Adding a spirit of adventure to the book is a story written by Wilson, illustrated by Sara Alfageeh, titled Seraj Captures the Moon. Children of all ages are likely to enjoy the delightful escapade of Seraj and Pickles as they travel the sky looking for the elusive Eid Moon.
In the prose-poem titled Taste, author Hanna Alkaf tells the story of a young girl making the traditional Eid meal for the first time without the comforting presence of her mother beside her. Alkaf's format is clever, using short and long verses to spring startling images that at once evoke grief and guilt, shame and love, panic and tenderness, finally tying it all together with the thread of acceptance and faith.
'Challenging that feeling of singularity'
The importance of collections such as Once Upon An Eid is they can provide a glimpse of similarities even among differences between various Islamic communities.

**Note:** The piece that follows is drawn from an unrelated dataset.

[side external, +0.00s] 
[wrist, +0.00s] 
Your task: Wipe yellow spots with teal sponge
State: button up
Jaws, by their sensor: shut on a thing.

“These collections of Muslim voices challenge that feeling of singularity for readers who may not have access to a larger Muslim community otherwise, and because they showcase the diversity within the Muslim community, they offer an opportunity for Muslims of many backgrounds to see themselves,” says Al Marashi.
Montgomery, who is based in the US, says: “Today, in this world, beneath this society and this administration, it’s so hard to be a Muslim outside of our own circles. Children are our future.
"So, they need to know there is happiness and pride surrounding our faith.”